Supplied material —

— start —

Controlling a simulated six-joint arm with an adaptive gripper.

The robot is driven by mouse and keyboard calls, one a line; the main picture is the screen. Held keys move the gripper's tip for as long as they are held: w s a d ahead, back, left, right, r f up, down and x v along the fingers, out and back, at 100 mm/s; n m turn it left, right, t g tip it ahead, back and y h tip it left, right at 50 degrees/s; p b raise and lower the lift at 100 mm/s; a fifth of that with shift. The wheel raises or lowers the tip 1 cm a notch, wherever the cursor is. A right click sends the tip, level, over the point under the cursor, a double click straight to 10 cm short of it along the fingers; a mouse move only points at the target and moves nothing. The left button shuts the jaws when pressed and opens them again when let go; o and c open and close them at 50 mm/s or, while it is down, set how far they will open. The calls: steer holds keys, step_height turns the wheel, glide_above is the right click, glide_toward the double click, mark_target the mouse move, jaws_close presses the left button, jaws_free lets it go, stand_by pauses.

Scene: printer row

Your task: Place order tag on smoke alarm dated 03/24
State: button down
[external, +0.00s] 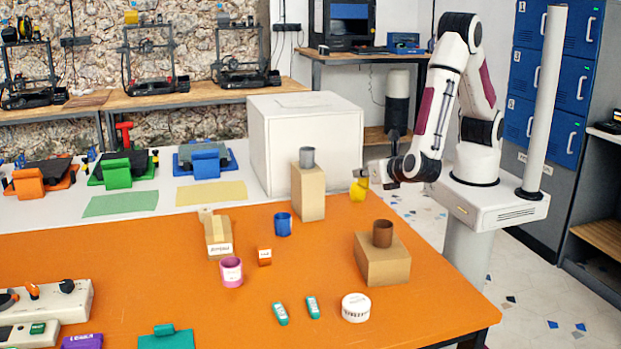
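A white round, puck-like thing with small dark print on its side (356,308) lies near the front right of the orange table; it looks like a smoke alarm, but its date is too small to read. A small orange block with a pale label (264,257) sits near the middle. Two small teal pieces with pale labels, one on the left (280,314) and one on the right (312,307), lie left of the white puck. I cannot tell which piece is the order tag. My gripper (366,180) is at the far right table edge, beside or against a yellow thing (359,190); its finger opening is unclear.
A tall cardboard box (308,193) bears a grey cup, and a low box (382,262) bears a brown cup. Blue (283,225) and pink (231,272) cups and a labelled carton (219,237) stand mid-table. A white cube (277,150) stands behind. The front middle has free room.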

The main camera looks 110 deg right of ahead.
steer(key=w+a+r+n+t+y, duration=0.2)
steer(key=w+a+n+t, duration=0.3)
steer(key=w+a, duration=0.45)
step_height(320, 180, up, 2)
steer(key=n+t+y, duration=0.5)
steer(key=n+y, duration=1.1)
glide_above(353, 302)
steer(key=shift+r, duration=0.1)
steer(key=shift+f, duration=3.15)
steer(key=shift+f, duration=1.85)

— end —

Problem —
What do the lines above say from the line containing "Your task: Place" through the last line? Quote them exactly, both ends included, and leave out the pictures.

Written reply —
Your task: Place order tag on smoke alarm dated 03/24
State: button down
[external, +0.00s] 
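A white round, puck-like thing with small dark print on its side (356,308) lies near the front right of the orange table; it looks like a smoke alarm, but its date is too small to read. A small orange block with a pale label (264,257) sits near the middle. Two small teal pieces with pale labels, one on the left (280,314) and one on the right (312,307), lie left of the white puck. I cannot tell which piece is the order tag. My gripper (366,180) is at the far right table edge, beside or against a yellow thing (359,190); its finger opening is unclear.
A tall cardboard box (308,193) bears a grey cup, and a low box (382,262) bears a brown cup. Blue (283,225) and pink (231,272) cups and a labelled carton (219,237) stand mid-table. A white cube (277,150) stands behind. The front middle has free room.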

The main camera looks 110 deg right of ahead.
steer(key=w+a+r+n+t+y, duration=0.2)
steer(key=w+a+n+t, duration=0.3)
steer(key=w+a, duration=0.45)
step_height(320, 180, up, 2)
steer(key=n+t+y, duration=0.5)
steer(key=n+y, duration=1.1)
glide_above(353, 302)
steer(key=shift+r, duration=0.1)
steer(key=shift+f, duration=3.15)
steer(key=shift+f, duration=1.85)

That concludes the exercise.